* YOUR TASK
Identify each line containing the word "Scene" and copy it.

* MATERIAL SHOWN

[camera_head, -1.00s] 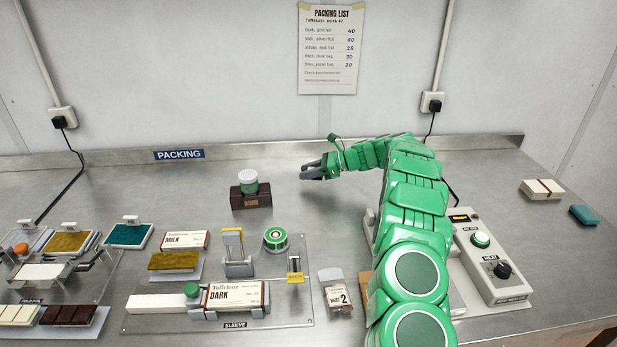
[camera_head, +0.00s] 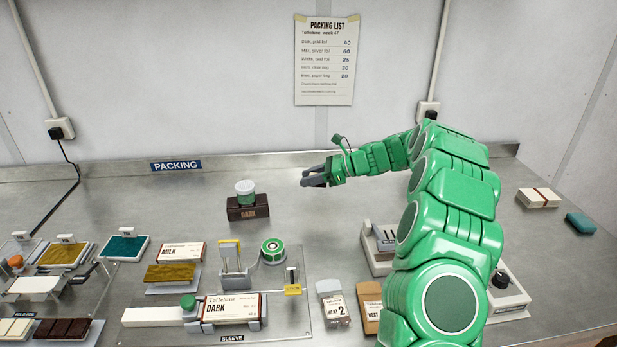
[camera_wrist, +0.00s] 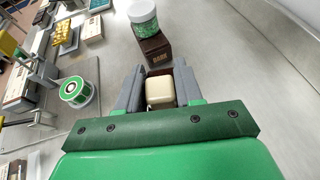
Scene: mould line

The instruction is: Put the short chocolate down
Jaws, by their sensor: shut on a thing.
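My gripper (camera_head: 313,177) hangs over the bare bench, to the right of the dark box with a jar on it. In the wrist view my gripper (camera_wrist: 159,82) is shut on a small cream block, which I take as the short chocolate (camera_wrist: 160,93). A thin brown strip shows at its right side. The block lies between the two grey fingers. In the head view the fingers hide it. I cannot tell whether it touches the bench.
The dark box (camera_head: 248,212) carries a green-and-white jar (camera_head: 246,193), close ahead in the wrist view. A cream bar (camera_head: 538,198) lies far right. Bench around my gripper is clear.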

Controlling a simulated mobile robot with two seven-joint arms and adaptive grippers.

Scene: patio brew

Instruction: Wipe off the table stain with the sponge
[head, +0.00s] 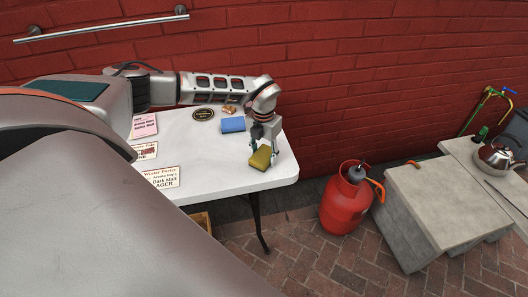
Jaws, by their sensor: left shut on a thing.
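A yellow and green sponge (260,158) is near the right end of the white table (215,175). My left gripper (264,146) points down at it and is shut on it. I cannot tell whether the sponge touches the table top. A small brown patch (229,109), which may be the stain, shows near the table's back edge, behind a blue block-like thing (233,124). My right gripper is not in view.
A brick wall (330,90) closes the back. A red gas cylinder (345,200) and concrete blocks (430,205) stand right.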

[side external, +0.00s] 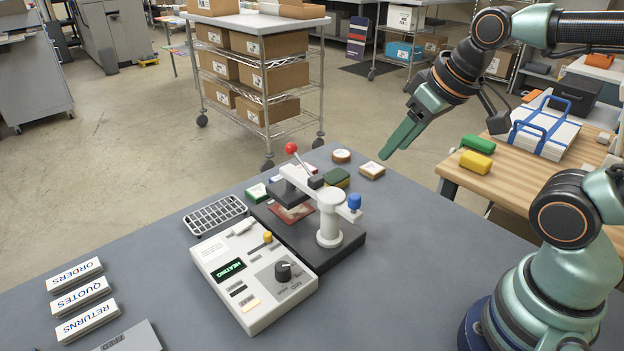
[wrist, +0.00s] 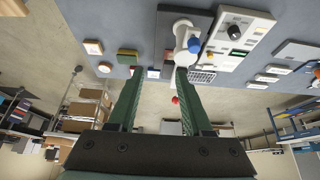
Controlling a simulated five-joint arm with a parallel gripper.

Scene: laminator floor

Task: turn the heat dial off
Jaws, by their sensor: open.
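The heat dial (side external: 283,271) is a black knob on a pale control box (side external: 262,317) at the front of the table. The box has a lit green display (side external: 231,269) reading HEATING. The dial also shows in the wrist view (wrist: 235,32), at the upper right. My gripper (side external: 392,152) is high above the table's far right edge, well away from the dial. Its green fingers stand apart and empty in the wrist view (wrist: 156,90). The dial's pointer setting is too small to read surely.
A press with a white post (side external: 329,222), a red-balled lever (side external: 291,148) and a blue knob (side external: 354,202) stands just behind the box. A wire rack (side external: 215,215) lies to its left. Small pads and blocks sit behind the press. The table right of the press is clear.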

* WRITTEN RESPONSE
Scene: mould line
Scene: patio brew
Scene: laminator floor

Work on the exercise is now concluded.